EXERCISE DIRECTIONS
Tally the lines that include "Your". Output the number only.

Recorded robot episodes
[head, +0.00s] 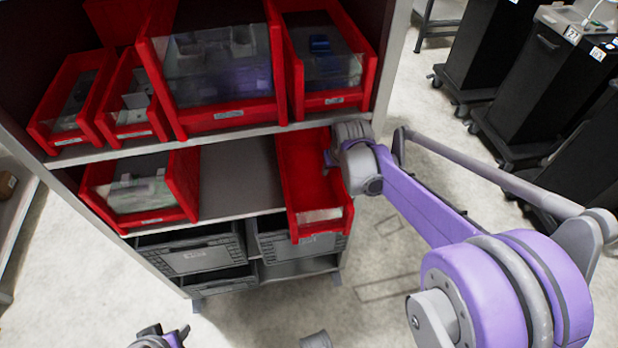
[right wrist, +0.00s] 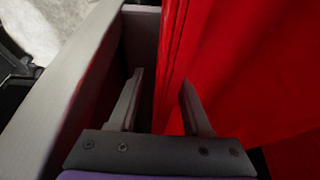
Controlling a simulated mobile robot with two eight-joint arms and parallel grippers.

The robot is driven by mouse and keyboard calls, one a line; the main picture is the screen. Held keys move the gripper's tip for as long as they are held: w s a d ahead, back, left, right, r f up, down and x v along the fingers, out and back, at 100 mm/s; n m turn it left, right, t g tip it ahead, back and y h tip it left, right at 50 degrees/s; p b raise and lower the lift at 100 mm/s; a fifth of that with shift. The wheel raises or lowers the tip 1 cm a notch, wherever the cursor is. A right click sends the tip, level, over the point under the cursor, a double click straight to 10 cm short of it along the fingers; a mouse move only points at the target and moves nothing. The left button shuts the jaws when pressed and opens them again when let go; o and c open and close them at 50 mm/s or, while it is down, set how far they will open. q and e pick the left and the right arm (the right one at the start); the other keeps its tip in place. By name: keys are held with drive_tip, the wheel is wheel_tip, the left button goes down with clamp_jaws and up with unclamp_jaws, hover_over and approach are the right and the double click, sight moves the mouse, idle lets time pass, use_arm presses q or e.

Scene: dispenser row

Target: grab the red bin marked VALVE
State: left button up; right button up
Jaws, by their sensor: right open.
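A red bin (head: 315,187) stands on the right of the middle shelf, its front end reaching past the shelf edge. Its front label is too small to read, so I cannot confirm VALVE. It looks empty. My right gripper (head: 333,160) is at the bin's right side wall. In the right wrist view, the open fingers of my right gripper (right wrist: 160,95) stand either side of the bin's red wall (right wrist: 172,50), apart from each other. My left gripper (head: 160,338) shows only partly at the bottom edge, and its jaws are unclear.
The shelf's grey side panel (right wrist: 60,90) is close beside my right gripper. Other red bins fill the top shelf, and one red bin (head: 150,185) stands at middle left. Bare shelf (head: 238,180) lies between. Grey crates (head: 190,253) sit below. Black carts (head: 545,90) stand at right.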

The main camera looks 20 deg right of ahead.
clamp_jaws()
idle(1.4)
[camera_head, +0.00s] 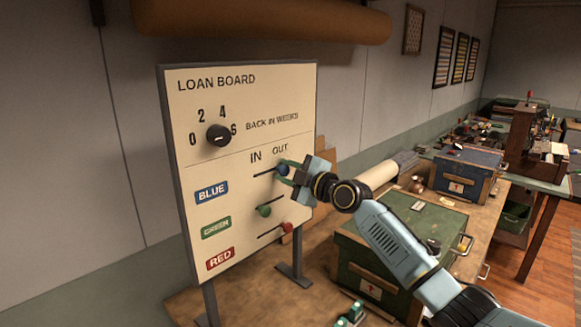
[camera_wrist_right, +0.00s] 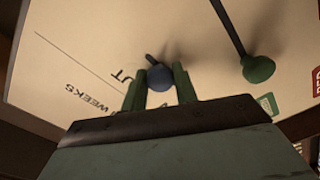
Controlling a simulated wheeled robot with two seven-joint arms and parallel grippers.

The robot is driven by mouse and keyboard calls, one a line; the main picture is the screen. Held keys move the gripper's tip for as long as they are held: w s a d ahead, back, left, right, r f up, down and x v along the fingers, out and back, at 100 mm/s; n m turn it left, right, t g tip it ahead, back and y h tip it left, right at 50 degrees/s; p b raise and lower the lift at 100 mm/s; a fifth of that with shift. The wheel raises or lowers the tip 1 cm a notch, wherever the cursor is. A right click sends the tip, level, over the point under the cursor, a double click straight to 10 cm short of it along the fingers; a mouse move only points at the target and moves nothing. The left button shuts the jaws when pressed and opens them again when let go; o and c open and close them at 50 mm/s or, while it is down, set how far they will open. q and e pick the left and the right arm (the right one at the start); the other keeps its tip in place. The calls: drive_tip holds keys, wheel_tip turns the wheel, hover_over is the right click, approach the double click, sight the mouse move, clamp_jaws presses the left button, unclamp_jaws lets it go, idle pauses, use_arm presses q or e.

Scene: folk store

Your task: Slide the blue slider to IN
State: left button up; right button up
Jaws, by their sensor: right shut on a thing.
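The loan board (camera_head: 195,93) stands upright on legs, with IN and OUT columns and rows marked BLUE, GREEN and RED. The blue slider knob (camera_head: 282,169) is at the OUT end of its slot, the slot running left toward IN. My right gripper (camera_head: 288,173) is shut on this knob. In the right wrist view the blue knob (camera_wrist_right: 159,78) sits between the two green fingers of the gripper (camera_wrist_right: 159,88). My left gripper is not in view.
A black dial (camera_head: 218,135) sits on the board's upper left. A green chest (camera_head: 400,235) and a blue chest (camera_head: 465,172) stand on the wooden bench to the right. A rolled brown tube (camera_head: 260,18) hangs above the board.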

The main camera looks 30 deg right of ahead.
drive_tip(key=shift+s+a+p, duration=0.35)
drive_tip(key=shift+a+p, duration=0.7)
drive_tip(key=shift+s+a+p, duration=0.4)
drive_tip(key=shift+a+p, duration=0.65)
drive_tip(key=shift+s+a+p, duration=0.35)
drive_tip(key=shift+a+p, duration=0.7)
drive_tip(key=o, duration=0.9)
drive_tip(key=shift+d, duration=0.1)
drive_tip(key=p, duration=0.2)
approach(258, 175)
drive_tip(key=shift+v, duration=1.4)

==

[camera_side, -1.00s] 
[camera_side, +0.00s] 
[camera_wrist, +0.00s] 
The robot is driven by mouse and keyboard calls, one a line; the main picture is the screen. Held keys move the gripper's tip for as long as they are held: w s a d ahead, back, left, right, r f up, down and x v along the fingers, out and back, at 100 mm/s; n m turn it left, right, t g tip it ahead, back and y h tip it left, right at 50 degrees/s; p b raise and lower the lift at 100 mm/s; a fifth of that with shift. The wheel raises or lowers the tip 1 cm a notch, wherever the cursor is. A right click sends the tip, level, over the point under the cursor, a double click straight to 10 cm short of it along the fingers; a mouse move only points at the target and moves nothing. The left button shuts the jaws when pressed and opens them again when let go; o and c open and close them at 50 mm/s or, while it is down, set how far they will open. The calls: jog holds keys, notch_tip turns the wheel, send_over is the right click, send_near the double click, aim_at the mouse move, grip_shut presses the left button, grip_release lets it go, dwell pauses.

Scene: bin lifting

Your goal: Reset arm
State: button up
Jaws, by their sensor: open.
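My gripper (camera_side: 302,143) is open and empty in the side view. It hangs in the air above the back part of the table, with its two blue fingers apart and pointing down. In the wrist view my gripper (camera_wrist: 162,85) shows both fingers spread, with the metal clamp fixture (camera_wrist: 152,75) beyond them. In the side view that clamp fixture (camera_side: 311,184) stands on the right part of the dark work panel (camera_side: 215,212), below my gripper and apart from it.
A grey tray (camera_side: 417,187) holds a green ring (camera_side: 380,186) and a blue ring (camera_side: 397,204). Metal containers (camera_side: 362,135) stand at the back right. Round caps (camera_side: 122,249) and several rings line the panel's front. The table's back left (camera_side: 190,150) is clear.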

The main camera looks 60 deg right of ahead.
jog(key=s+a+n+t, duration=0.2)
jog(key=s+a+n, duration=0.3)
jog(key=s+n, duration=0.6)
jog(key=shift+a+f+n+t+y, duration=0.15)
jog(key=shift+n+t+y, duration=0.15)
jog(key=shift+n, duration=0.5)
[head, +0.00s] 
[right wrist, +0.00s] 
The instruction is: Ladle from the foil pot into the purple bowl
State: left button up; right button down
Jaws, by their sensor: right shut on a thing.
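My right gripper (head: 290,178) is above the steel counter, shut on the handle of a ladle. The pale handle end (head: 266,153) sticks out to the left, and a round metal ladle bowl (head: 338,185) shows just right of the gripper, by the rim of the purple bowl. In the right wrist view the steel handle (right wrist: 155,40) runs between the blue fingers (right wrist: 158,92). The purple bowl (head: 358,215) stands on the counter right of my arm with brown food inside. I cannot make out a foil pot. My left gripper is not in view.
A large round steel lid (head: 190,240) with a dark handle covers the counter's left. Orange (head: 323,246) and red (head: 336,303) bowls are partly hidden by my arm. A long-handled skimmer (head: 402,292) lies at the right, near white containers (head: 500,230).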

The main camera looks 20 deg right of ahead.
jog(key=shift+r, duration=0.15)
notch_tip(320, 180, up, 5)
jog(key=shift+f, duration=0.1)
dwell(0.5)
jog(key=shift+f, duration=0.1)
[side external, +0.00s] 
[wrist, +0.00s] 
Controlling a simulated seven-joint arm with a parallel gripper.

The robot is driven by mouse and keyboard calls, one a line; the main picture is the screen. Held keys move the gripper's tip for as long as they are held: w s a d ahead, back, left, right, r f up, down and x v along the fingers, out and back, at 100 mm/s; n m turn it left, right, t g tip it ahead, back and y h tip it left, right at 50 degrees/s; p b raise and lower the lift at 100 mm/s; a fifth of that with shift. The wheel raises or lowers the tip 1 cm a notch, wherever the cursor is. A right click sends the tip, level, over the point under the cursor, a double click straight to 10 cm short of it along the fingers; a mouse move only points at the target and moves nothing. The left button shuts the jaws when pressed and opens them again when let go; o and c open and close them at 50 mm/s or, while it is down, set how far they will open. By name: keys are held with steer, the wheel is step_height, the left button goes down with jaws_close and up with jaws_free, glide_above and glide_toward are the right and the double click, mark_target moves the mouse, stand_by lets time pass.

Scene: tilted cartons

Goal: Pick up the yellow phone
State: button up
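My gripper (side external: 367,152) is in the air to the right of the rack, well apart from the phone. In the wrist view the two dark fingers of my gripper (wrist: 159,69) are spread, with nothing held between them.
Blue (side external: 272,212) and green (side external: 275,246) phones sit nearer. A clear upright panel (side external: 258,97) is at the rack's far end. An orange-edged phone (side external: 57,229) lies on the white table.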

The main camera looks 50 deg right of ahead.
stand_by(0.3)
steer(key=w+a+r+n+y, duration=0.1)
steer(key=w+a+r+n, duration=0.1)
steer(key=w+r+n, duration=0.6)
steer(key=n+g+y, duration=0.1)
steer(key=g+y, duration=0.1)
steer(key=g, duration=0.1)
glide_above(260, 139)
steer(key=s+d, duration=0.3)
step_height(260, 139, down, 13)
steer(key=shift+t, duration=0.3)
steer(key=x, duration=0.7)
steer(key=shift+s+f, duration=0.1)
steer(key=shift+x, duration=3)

---

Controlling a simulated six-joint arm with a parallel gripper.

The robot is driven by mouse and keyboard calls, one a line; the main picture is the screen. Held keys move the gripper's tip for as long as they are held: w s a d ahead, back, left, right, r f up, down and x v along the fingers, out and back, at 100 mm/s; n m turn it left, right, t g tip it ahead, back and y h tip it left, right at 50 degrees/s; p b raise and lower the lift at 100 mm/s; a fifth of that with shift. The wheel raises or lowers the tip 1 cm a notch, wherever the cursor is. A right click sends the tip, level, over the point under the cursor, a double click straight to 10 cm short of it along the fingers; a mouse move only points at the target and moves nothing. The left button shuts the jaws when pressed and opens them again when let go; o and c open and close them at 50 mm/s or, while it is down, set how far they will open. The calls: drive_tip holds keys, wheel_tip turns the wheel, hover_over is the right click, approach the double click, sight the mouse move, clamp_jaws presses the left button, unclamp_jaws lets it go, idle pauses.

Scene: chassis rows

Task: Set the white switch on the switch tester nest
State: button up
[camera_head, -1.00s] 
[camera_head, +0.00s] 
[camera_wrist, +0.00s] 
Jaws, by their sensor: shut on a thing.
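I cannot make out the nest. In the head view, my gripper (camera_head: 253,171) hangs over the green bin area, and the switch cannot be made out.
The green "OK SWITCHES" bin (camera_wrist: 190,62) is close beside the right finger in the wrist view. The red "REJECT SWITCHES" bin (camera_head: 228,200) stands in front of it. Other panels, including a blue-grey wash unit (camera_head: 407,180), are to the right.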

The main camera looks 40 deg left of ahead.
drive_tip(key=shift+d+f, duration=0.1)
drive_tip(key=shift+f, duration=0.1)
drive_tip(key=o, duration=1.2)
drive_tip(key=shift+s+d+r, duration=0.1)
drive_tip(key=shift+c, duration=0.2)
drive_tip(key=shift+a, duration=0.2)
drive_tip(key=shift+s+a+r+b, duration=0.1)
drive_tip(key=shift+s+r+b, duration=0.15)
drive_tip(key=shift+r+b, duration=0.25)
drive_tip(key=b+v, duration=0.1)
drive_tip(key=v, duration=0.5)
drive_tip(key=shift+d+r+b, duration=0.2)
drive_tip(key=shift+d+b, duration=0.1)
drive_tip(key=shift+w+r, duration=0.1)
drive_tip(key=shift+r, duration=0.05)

SOLUTION FOR THIS EXERCISE
2